I know the discourse on potential risks from AI is growing, but I don’t think statisticians who can think deeply with other scientists about the right questions to ask and how to gather/appraise data in the context of those questions will be out of a job any time soon
What developments in your field of statistics most excite you?
I’m excited about how AI and ML, and particularly the new computational tools within them, can be used to tackle tricky statistical problems. For example, I saw some really cool talks at JSM in Toronto this summer about using ML to calculate intractable likelihood functions for models where previously we have used ‘short cuts’ like composite likelihood. I know the discourse on potential risks (to the profession and to society) from AI is growing, but I don’t think statisticians who can think deeply with other scientists about the right questions to ask and how to gather/appraise data in the context of those questions will be out of a job any time soon. In the meantime, we should be making the most of the numerical tricks our friends in ML have been developing!
As an American living in the UK, what has been the biggest culture shock for you?
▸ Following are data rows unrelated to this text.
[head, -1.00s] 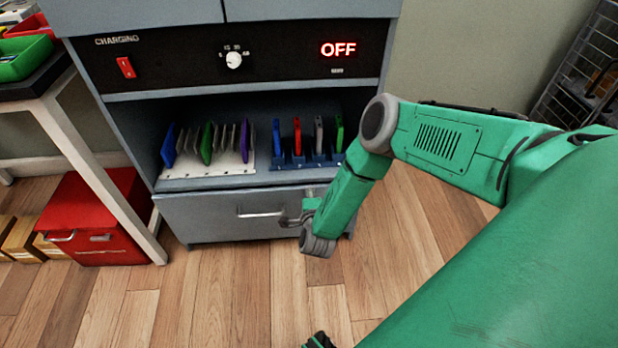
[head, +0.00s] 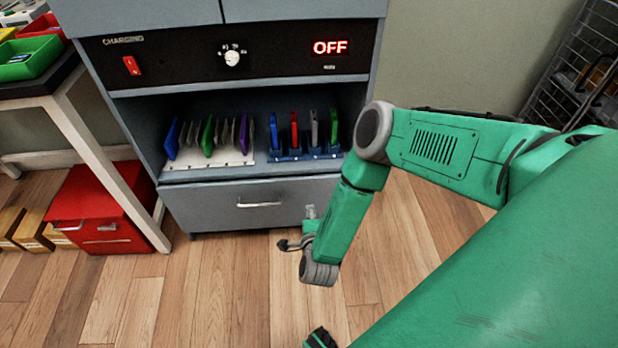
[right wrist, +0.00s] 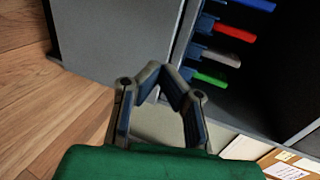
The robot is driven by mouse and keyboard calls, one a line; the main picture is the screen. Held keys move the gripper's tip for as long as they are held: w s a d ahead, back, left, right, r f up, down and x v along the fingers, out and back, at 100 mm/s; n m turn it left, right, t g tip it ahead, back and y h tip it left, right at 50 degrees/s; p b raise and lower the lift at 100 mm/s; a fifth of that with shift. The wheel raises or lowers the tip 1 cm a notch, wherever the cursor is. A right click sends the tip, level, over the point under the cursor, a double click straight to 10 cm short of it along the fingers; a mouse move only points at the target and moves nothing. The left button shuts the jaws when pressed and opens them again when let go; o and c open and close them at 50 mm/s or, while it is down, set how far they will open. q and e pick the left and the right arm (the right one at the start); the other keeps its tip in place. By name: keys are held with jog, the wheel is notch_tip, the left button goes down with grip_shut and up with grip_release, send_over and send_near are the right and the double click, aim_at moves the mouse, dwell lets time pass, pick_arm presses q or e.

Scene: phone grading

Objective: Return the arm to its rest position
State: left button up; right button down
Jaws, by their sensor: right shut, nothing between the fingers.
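My right arm (head: 345,215) comes in from the right, bent at the elbow with its forearm hanging down. My right gripper (head: 284,245) is shut and empty, low in front of the charging cabinet and apart from it. In the right wrist view, the gripper's fingertips (right wrist: 161,70) meet with nothing between them. My left gripper is not in view.
The charging cabinet (head: 150,82) reads OFF; its drawer (head: 200,210) is shut. Phones stand in a white rack (head: 205,168) and a blue rack (head: 300,156). A red box (head: 95,205) sits by the table (head: 75,125). Wood floor (head: 215,290) is clear in front.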

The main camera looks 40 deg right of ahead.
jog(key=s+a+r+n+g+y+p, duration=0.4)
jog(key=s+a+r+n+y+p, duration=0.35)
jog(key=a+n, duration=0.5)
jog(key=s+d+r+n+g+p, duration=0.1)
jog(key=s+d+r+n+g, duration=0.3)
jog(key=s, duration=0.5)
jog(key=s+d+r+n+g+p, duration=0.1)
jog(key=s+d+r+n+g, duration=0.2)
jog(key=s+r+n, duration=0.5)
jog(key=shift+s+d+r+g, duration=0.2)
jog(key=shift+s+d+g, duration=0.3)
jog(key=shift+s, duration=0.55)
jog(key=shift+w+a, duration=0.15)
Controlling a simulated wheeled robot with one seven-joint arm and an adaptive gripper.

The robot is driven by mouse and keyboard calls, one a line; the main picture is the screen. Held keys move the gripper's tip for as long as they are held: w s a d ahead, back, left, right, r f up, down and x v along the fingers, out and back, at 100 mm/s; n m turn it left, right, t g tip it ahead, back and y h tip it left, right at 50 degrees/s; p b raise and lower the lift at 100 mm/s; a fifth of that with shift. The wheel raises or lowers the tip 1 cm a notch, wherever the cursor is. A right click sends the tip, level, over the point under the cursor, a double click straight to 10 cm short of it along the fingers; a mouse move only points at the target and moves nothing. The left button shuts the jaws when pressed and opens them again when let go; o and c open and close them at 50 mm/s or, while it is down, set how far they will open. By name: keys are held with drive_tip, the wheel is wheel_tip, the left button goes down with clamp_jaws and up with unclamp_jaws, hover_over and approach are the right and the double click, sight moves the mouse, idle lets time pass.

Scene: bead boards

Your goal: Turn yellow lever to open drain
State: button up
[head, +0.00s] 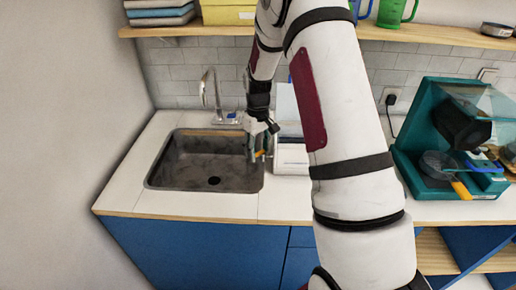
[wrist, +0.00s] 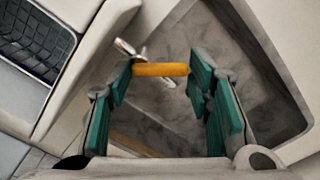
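The yellow lever (wrist: 160,70) is a short orange-yellow bar on a metal fitting (wrist: 126,48) at the sink, seen in the wrist view. A bit of it also shows in the head view (head: 260,153), by the sink's right wall. My gripper (wrist: 161,78) has teal finger pads spread apart, with the lever crosswise between the tips. The lever's ends come close to both pads; I cannot tell whether they touch. In the head view, my gripper (head: 261,143) points down over the sink's right side. The dark drain hole (head: 214,181) is in the floor of the grey sink (head: 165,187).
A chrome faucet (head: 207,92) stands behind the sink. A white box-like item (head: 291,158) is close to the right of my gripper. A teal machine (head: 415,155) stands further right. A shelf (head: 420,33) runs above. The left counter (head: 140,165) is clear.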

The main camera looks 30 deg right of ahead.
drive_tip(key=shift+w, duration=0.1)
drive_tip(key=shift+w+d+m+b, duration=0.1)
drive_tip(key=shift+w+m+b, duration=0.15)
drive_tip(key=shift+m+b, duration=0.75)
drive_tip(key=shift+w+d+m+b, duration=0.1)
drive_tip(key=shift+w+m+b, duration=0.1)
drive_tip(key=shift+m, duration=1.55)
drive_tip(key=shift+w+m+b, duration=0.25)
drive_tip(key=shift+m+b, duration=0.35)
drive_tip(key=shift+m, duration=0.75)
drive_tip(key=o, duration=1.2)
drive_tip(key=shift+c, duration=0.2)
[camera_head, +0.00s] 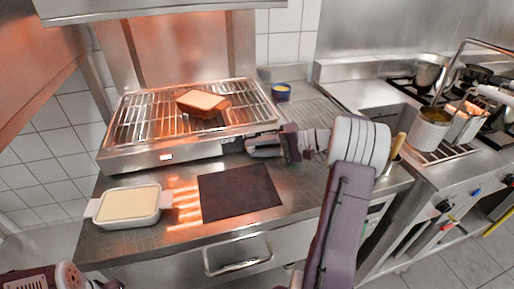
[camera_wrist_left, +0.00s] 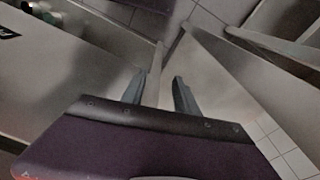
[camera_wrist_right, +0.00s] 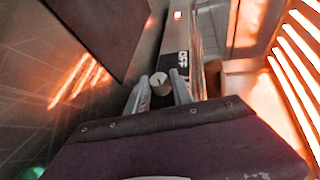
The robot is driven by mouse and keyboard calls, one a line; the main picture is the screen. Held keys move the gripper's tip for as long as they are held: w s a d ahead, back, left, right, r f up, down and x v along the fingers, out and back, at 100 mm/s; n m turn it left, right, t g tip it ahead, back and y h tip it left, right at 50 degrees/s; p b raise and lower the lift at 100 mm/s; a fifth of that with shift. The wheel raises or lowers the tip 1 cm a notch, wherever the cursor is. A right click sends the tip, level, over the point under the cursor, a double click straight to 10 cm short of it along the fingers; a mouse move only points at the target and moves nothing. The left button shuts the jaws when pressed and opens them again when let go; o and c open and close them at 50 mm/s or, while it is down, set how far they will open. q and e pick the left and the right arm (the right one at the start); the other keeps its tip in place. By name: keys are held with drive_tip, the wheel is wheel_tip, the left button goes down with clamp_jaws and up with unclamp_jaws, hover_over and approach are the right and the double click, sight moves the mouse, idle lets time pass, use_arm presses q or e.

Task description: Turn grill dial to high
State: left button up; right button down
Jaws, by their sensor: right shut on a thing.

One thing that still catches me out is how to respond to the greeting “You alright?”. This is much less of daily issue now that I’ve moved to Bath in ‘the South’, but I really never learned to navigate it when I lived in Lancaster, in ‘the North’, for two years. I’ve lived here nearly 10 years, and I’m still annoyed at the lack of good and cheap tortillas. I get a bit of reverse culture shock when I visit home these days, particularly the sheer variety of options in the grocery stores and the size of cars!